Data extracted from a collection:
===
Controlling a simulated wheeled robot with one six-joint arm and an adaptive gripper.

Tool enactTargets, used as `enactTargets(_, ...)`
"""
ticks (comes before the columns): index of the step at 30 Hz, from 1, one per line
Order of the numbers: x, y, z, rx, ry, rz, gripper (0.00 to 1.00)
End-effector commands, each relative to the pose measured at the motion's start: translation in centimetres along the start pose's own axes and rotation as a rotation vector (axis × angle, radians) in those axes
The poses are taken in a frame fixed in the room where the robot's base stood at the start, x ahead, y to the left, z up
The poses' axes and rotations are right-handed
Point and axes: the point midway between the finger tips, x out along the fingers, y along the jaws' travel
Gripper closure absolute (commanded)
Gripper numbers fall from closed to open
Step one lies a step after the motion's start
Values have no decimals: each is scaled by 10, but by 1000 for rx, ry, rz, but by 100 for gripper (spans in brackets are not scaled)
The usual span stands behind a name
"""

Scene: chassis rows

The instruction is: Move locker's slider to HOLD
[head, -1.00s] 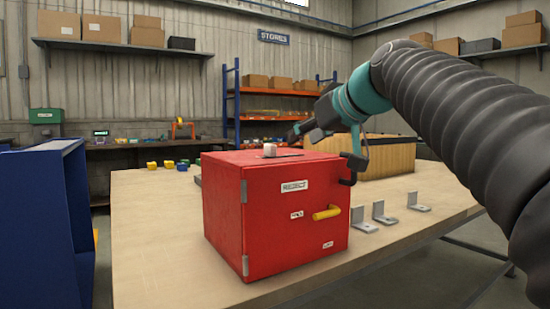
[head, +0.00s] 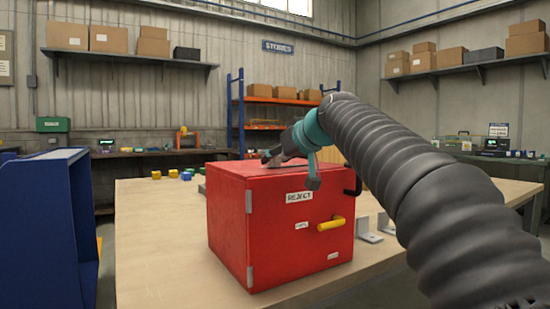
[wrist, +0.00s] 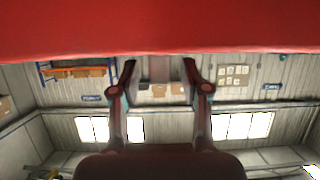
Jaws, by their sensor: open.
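The red locker (head: 285,235) stands on the wooden table, with a REJECT label (head: 299,197) and a yellow handle (head: 331,223) on its front. My gripper (head: 268,160) is low over the locker's top, toward the back. It hides the place of the small white slider knob, which I cannot make out now. In the wrist view the fingers of my gripper (wrist: 159,76) are apart, just short of the red locker surface (wrist: 160,30). A pale greyish patch shows between them, but I cannot tell whether it is the knob. No HOLD mark is readable.
A black hook-like part (head: 354,184) sticks out at the locker's right side. Metal brackets (head: 368,230) stand on the table (head: 160,240) to the right. A blue cabinet (head: 40,225) is at the left. Small coloured blocks (head: 172,173) lie at the far left of the table.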

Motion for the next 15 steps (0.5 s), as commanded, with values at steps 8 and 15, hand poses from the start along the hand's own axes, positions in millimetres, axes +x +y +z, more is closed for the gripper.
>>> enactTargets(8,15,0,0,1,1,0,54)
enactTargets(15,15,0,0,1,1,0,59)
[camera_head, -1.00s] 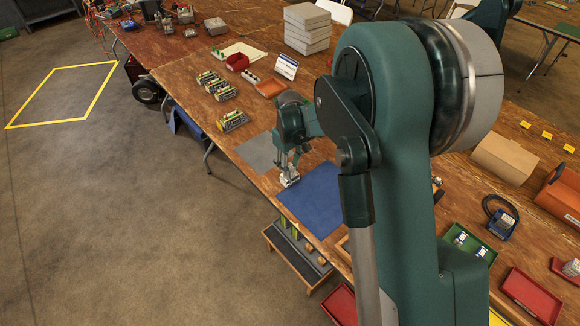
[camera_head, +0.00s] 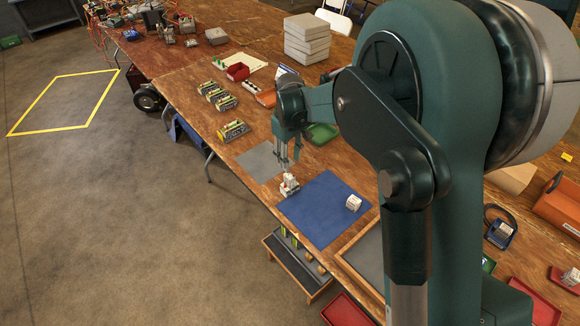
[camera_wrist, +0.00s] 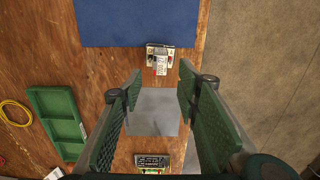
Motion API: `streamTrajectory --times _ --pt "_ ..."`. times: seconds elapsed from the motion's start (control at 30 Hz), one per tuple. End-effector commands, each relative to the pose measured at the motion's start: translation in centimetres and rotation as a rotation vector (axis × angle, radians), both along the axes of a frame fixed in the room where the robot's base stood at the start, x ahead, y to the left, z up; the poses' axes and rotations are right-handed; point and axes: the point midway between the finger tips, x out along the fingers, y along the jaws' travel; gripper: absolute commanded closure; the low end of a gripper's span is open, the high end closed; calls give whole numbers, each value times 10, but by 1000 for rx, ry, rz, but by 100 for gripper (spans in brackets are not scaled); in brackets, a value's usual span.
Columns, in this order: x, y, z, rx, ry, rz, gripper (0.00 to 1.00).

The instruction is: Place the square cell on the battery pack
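A small pale block (camera_head: 289,188) stands at the left corner of the blue mat (camera_head: 318,215), with a lighter boxy piece on top. It also shows in the wrist view (camera_wrist: 160,60), at the mat's edge; I cannot tell whether it is the battery pack with the square cell on it. Another white boxy cell (camera_head: 353,202) sits on the mat's right side. My gripper (camera_head: 285,166) hangs just above the pale block, apart from it. In the wrist view its fingers (camera_wrist: 160,86) are wide apart with nothing between them.
A grey mat (camera_head: 258,162) lies left of the blue one. Several yellow-and-dark packs (camera_head: 232,130) stand beyond it. A green tray (camera_head: 321,134) lies behind my gripper, and a red bin (camera_head: 237,72) is farther back. The table's front edge is close to the blue mat.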

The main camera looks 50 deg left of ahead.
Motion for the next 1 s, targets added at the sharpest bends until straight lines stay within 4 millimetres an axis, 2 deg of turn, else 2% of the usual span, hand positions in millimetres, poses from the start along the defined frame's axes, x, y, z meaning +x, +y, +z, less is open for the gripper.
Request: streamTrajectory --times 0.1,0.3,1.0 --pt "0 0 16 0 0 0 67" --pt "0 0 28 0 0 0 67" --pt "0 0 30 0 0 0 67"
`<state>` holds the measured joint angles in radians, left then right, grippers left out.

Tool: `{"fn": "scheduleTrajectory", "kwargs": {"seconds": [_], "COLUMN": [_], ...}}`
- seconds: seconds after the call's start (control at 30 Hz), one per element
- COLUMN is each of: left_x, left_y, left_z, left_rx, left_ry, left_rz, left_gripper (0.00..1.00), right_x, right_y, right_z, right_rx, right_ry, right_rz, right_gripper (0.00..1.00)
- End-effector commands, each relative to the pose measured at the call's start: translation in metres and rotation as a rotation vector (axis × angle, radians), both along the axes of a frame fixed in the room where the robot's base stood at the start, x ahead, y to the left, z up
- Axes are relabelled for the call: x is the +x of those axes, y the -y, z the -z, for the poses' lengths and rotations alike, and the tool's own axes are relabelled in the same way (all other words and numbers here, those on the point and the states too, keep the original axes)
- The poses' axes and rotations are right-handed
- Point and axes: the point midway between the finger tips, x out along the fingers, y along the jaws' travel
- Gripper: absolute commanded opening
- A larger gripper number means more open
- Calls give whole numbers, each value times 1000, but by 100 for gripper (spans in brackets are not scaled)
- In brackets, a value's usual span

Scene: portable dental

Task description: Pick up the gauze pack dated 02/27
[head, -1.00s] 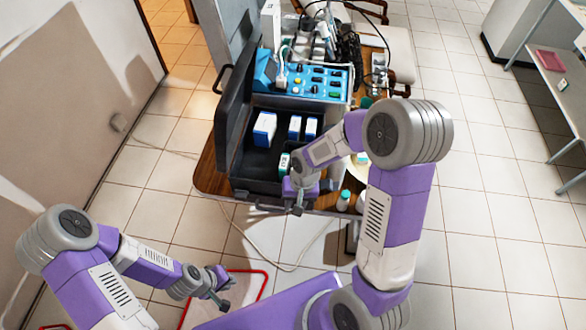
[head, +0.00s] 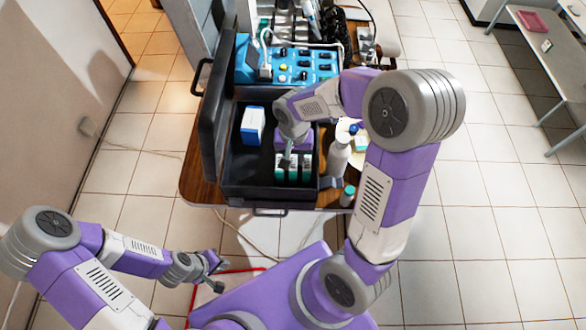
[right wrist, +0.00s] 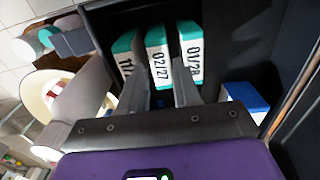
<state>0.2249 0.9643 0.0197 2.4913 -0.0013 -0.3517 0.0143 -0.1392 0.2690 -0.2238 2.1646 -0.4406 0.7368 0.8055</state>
===
EXERCISE OBJECTIVE: Except for the pictures, print the data above exactly.

RESULT BELOW:
Controlling a simulated wheeled robot with one six-joint arm and an adaptive gripper.

Tool enactTargets, used as `enactTargets(_, ...)`
"""
ticks (comes before the columns): index of the step at 30 Hz, from 1, one per line
Order of the numbers: x, y, z, rx, ry, rz, gripper (0.00 to 1.00)
End-effector commands, each relative to the pose measured at the motion's start: translation in centimetres along the start pose's own axes and rotation as a rotation vector (axis × angle, radians) in those axes
The poses are taken in a frame fixed in the room where the robot's base stood at the start, x ahead, y to the left, z up
The poses' axes and rotations are right-handed
Point and axes: the point midway between the finger tips, x out along the fingers, y along the jaws' travel
Gripper closure absolute (commanded)
Gripper numbers fall from closed to open
Step one lies a step after the motion's start
Values have no decimals: each is scaled by 10, but by 1000 for rx, ry, rz, but by 100 for gripper (spans in brackets are not scaled)
The usual span stands behind a name
"""

Scene: chassis rows

The instruction is: Move locker's slider to HOLD
[head, -1.00s] 
[head, +0.00s] 
[wrist, +0.00s] 
Jaws, by their sensor: open.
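The red locker (head: 285,235) stands on the wooden table, with a REJECT label (head: 299,197) and a yellow handle (head: 331,223) on its front. My gripper (head: 268,160) is low over the locker's top, toward the back. It hides the place of the small white slider knob, which I cannot make out now. In the wrist view the fingers of my gripper (wrist: 159,76) are apart, just short of the red locker surface (wrist: 160,30). A pale greyish patch shows between them, but I cannot tell whether it is the knob. No HOLD mark is readable.
A black hook-like part (head: 354,184) sticks out at the locker's right side. Metal brackets (head: 368,230) stand on the table (head: 160,240) to the right. A blue cabinet (head: 40,225) is at the left. Small coloured blocks (head: 172,173) lie at the far left of the table.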

Motion for the next 15 steps (0.5 s), as commanded, with values at steps 8 and 15, hand poses from the start along the hand's own axes, positions in millimetres, axes +x +y +z, more is closed for the gripper.
>>> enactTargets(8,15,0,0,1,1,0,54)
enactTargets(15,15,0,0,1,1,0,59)
[camera_head, -1.00s] 
[camera_head, +0.00s] 
[camera_wrist, +0.00s] 
Motion API: `streamTrajectory --times _ --pt "_ ..."`. times: seconds elapsed from the motion's start (control at 30 Hz), one per tuple. End-effector commands, each relative to the pose measured at the motion's start: translation in centimetres and rotation as a rotation vector (axis × angle, radians), both along the axes of a frame fixed in the room where the robot's base stood at the start, x ahead, y to the left, z up; the poses' axes and rotations are right-handed; point and axes: the point midway between the finger tips, x out along the fingers, y along the jaws' travel; gripper: absolute commanded closure; the low end of a gripper's span is open, the high end closed; calls give whole numbers, each value times 10, but by 1000 for rx, ry, rz, but by 100 for gripper (spans in brackets are not scaled); in brackets, a value's usual span.
Columns, in this order: x, y, z, rx, ry, rz, gripper (0.00 to 1.00).

The instruction is: Place the square cell on the battery pack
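A small pale block (camera_head: 289,188) stands at the left corner of the blue mat (camera_head: 318,215), with a lighter boxy piece on top. It also shows in the wrist view (camera_wrist: 160,60), at the mat's edge; I cannot tell whether it is the battery pack with the square cell on it. Another white boxy cell (camera_head: 353,202) sits on the mat's right side. My gripper (camera_head: 285,166) hangs just above the pale block, apart from it. In the wrist view its fingers (camera_wrist: 160,86) are wide apart with nothing between them.
A grey mat (camera_head: 258,162) lies left of the blue one. Several yellow-and-dark packs (camera_head: 232,130) stand beyond it. A green tray (camera_head: 321,134) lies behind my gripper, and a red bin (camera_head: 237,72) is farther back. The table's front edge is close to the blue mat.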

The main camera looks 50 deg left of ahead.
Motion for the next 1 s, targets added at the sharpest bends until straight lines stay within 4 millimetres an axis, 2 deg of turn, else 2% of the usual span, hand positions in millimetres, poses from the start along the defined frame's axes, x, y, z meaning +x, +y, +z, less is open for the gripper.
Request: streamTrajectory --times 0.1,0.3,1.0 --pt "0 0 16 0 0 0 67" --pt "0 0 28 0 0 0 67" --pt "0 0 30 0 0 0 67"
`<state>` holds the measured joint angles in radians, left then right, grippers left out.

Tool: `{"fn": "scheduleTrajectory", "kwargs": {"seconds": [_], "COLUMN": [_], ...}}`
- seconds: seconds after the call's start (control at 30 Hz), one per element
- COLUMN is each of: left_x, left_y, left_z, left_rx, left_ry, left_rz, left_gripper (0.00..1.00), right_x, right_y, right_z, right_rx, right_ry, right_rz, right_gripper (0.00..1.00)
- End-effector commands, each relative to the pose measured at the call's start: translation in metres and rotation as a rotation vector (axis × angle, radians), both along the axes of a frame fixed in the room where the robot's base stood at the start, x ahead, y to the left, z up
- Axes are relabelled for the call: x is the +x of those axes, y the -y, z the -z, for the poses' lengths and rotations alike, and the tool's own axes are relabelled in the same way (all other words and numbers here, those on the point and the states too, keep the original axes)
- The poses' axes and rotations are right-handed
- Point and axes: the point midway between the finger tips, x out along the fingers, y along the jaws' travel
- Gripper: absolute commanded opening
- A larger gripper number means more open
- Calls give whole numbers, each value times 1000, but by 100 for gripper (spans in brackets are not scaled)
- In brackets, a value's usual span

Scene: portable dental

Task description: Pick up the gauze pack dated 02/27
[head, -1.00s] 
[head, +0.00s] 
[right wrist, +0.00s] 
<state>0.2249 0.9643 0.0197 2.4913 -0.0013 -0.3517 0.0143 -0.1392 0.2690 -0.2238 2.1646 -0.4406 0.7368 0.8055</state>

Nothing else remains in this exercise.